I had been asking God what was next. After years in the marketing industry, enjoying my job as I supported my husband in his full-time ministry as a pastor, I had known for some time that I needed to move from a life of success to one of God-defined significance.
There had been clues over the months as I prayed and sought God for clarity and direction, but the answer only came clearly in November 2018, as I was putting my newborn daughter, Kate, to bed. From out of nowhere, God suddenly spoke, saying: “Do you remember what happened in Israel, and what I told you there?”
I did. Almost a year before this, I was in Israel with my husband and some of our church members. The moment God was referring to was the day we were visiting a well-developed neighbourhood. Our guide had invited us to see a bomb shelter that they had recently built within one of the houses.
As our group walked through the front gates and started going down a small stairwell within the compound, I remember being overcome by an unexplainable heaviness in my spirit. The minute I stepped in, something in me just froze and tears started rolling down my cheeks.
I could not comprehend why, so to compose myself I broke away from the group and told them to go ahead without me. As I wandered through the garden, I came across an area strewn with toys. Curious, I found a chair and took a peek through a small window of the building.
Inside, I saw many little children no more than 3 years old. That’s when I realised that this house was actually a school. We were visiting a bomb shelter built for the children here. By then, I was weeping again, but this time I could feel God speaking strongly into my heart: “How can a place so safe, be so dangerous?”
I thought about how I sent my own children to school daily and how the parents here did the same – but with the knowledge that an attack could happen at any moment. School was supposed to be a safe place, yet there was a bomb shelter specially built here because of the uncertainties of war in the region.
How can a place so safe, be so dangerous?
I left Israel with this encounter sealed in my memory, and went on a hunt for a career switch over the next few months. I was quite convinced then that God wanted me to leave the marketplace and enter the pre-school education sector.
That was until He decided to reveal His heart to me that November in 2018. “Yes, I remember,” I told Him as I felt Him ask about Israel. “You said: ‘How can a place so safe, be so dangerous?'”
“So what is that place?” He prompted.
I knew He was giving me time to think, so I cradled Kate as I thought about it. And suddenly, like a lightning bolt, He shot it straight into my heart.
It was a mother’s womb.
This was the place He’d designed to be the safest – for life to form and grow from almost nothingness – but this very same place had also become the most dangerous to life. Where the most innocent of human beings could lose their right to live in the cruelest of ways, for whatever reason.
I knew then that it my call to respond and pick up the mantle to join forerunners in the bid to end abortion in Singapore. In the next few months, I left my job and founded The Heartbeat Project with my husband. The platform provides real-life stories and resources for Christians to converse about life and abortion.

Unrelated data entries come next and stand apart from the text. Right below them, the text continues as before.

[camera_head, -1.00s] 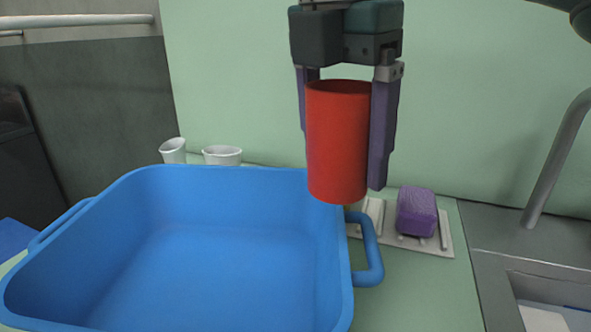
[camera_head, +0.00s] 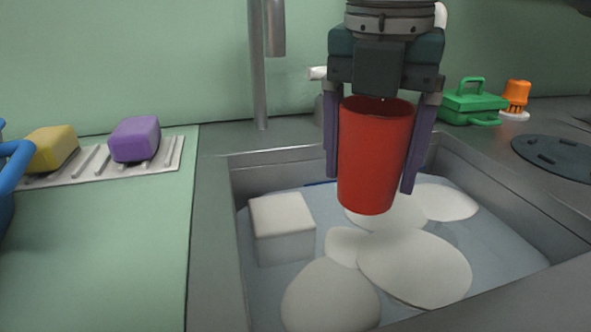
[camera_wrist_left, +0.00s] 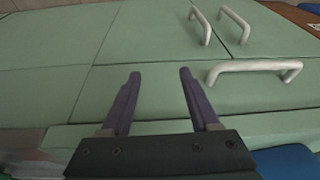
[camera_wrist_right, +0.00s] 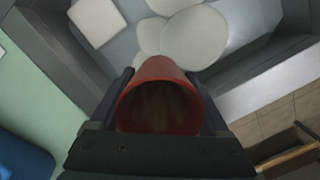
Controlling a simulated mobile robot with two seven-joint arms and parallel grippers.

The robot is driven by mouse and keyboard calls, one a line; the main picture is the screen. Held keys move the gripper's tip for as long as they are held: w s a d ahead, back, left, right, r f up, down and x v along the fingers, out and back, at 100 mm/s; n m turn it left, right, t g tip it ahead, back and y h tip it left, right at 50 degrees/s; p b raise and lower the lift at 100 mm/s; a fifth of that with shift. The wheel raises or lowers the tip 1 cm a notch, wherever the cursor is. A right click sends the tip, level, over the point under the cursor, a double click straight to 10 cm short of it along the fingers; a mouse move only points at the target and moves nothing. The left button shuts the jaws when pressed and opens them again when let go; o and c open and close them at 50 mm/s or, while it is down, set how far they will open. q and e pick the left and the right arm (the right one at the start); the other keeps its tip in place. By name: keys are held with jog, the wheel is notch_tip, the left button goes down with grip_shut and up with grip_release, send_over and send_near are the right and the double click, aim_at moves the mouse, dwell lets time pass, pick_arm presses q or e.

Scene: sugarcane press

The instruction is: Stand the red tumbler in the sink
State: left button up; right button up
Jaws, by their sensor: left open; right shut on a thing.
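The red tumbler (camera_head: 374,158) is upright, mouth up, between the fingers of my right gripper (camera_head: 372,170), which is shut on it. It hangs above the sink (camera_head: 240,190), over white rounded shapes in the basin. In the right wrist view the tumbler (camera_wrist_right: 160,75) shows its open mouth toward the camera, with the sink basin beyond it. My left gripper (camera_wrist_left: 158,95) is open and empty in the left wrist view, in front of green panels with pale handles. The left gripper is not in the head view.
White plates (camera_head: 415,265) and a white block (camera_head: 281,225) lie in the sink. A tap (camera_head: 259,70) stands behind it. A purple sponge (camera_head: 135,138) and a yellow sponge (camera_head: 52,148) are on a rack at left. A green box (camera_head: 472,103) and an orange brush (camera_head: 516,95) stand at right.

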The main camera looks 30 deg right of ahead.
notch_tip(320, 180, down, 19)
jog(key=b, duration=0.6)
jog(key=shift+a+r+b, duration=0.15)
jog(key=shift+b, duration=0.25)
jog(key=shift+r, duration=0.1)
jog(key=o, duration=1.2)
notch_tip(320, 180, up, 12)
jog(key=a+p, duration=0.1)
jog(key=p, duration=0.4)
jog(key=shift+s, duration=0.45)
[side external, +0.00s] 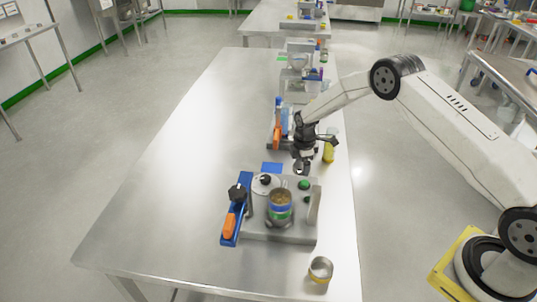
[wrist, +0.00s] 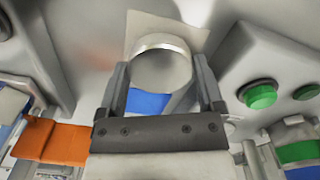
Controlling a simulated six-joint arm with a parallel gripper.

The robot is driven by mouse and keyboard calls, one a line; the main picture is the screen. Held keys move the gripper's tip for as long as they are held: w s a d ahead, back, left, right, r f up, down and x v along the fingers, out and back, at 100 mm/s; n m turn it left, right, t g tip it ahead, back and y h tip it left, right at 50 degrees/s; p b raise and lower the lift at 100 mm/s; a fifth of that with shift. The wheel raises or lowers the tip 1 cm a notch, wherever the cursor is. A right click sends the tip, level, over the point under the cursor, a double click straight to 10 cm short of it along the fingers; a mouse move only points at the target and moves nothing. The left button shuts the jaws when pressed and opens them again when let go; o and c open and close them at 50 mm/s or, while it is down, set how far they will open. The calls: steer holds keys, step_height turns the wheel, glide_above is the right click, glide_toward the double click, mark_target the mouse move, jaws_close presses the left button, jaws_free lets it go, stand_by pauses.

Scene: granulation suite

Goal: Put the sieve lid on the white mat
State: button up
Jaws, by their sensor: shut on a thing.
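My gripper (wrist: 162,90) is shut on a round metal piece, the sieve lid (wrist: 162,68), which sits between the two fingers in the wrist view. In the side view, my gripper (side external: 302,162) is over the table just behind the grey machine, and the lid is small and dark at its tips. A pale square, the white mat (wrist: 193,32), shows behind and beyond the lid in the wrist view. The lid covers part of it, and I cannot tell whether they touch. I cannot make out the mat in the side view.
A blue mat (side external: 272,168) lies left of my gripper. The grey machine (side external: 275,235) with green buttons (side external: 304,185), a pot and a jar stands in front. A yellow bottle (side external: 329,150) is close on the right. A metal cup (side external: 320,268) stands nearer. The table's left is clear.

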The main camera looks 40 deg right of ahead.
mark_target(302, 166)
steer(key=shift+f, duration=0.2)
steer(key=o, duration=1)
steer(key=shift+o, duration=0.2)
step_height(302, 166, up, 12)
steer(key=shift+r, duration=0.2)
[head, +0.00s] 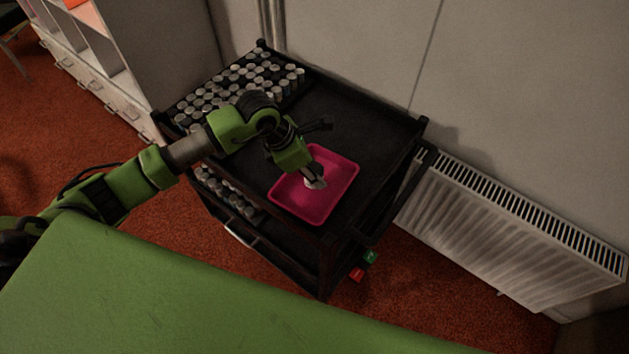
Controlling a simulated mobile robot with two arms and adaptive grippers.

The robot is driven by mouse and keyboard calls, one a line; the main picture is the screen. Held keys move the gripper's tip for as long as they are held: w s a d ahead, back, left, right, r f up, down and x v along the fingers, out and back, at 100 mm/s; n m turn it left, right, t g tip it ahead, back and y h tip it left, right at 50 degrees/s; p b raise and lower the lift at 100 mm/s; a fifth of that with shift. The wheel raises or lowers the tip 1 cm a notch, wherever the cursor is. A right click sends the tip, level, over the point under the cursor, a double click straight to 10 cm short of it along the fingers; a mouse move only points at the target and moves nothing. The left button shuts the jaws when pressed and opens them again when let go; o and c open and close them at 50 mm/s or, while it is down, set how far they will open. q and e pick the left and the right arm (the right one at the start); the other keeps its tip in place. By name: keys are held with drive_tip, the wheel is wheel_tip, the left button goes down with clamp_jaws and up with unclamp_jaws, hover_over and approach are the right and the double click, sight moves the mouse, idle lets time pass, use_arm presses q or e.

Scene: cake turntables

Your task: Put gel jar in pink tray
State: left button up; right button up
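The pink tray (311,207) lies on the top of a black cart. My left gripper (315,180) points down over the middle of the tray. A small whitish jar (316,184) shows right at its fingertips, inside the tray's outline. The fingers and the jar are small here, so I cannot tell whether the fingers are shut on it or apart from it, or whether it touches the tray floor. My right gripper is not in view.
Many similar jars (235,85) stand in rows on the left part of the black cart (350,118), with more on its lower shelf. The cart top behind the tray is bare. A white radiator (510,230) stands at the wall on the right.

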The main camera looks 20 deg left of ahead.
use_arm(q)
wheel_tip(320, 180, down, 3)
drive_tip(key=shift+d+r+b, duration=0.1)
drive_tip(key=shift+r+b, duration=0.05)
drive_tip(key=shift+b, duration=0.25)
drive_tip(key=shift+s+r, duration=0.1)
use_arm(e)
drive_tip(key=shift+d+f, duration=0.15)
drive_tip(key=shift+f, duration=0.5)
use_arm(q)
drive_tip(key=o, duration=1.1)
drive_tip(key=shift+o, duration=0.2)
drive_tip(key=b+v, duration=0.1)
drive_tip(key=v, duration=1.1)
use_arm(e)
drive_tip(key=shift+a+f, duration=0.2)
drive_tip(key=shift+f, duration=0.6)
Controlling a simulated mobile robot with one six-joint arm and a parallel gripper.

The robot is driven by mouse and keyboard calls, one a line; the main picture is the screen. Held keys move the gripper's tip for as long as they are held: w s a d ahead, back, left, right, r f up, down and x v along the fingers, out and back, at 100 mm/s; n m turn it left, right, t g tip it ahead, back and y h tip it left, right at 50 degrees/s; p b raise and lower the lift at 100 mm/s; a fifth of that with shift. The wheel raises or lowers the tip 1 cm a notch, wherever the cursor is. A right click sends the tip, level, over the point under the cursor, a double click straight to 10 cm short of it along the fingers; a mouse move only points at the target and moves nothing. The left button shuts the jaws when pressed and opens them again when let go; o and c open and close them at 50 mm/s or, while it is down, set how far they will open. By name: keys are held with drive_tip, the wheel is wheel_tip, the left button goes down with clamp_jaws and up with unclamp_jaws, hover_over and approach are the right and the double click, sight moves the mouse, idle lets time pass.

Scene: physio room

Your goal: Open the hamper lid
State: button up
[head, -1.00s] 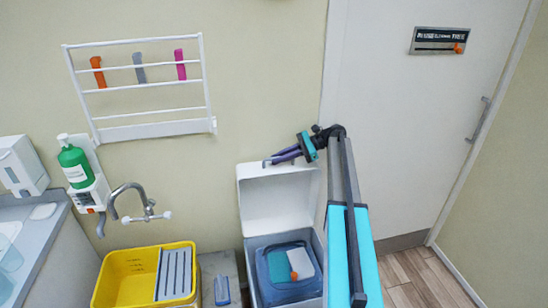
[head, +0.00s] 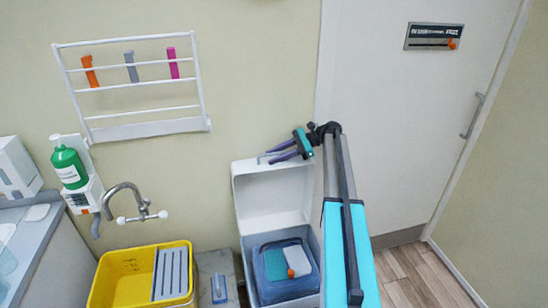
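The hamper (head: 246,252) is a grey-white box standing on the floor against the wall. Its white lid (head: 272,200) stands upright and open at the back, leaning towards the wall. A thin handle (head: 262,157) shows at the lid's top left edge. My gripper (head: 270,157) is at that top edge, beside the handle, pointing left. Its two purple fingers look spread with a gap between them. Whether they still touch the handle is too small to tell. Inside the hamper lies a blue bundle (head: 270,290) with teal, white and orange pieces on it.
A yellow tub (head: 110,280) with a grey slatted rack is left of the hamper, with a blue-handled brush (head: 219,288) between them. A tap (head: 130,200) and green bottle (head: 68,166) are at the wall. A door (head: 410,120) and bare wooden floor (head: 420,275) lie to the right.

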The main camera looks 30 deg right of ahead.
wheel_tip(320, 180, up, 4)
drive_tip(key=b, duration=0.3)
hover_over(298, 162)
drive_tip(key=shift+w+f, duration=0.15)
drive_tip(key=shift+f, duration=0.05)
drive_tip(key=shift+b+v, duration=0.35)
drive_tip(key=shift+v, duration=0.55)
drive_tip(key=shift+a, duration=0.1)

We’re confident that we are going to save lives.
Looking back, I see how God has prepared me for this role in my own journey as His daughter, a sister to others, a wife, a mother and even my roles in the marketplace. Each stage was important in helping me gain the Father’s perspective of my identity and destiny – to walk in the fullness of life, that others may have a chance to do so too.
More than half a million babies have been aborted in Singapore since the 1970s. The Heartbeat Project serves to inspire the church to build a culture that chooses life and supports those facing unplanned pregnancies, so that every unborn child may have the chance to live life to the fullest.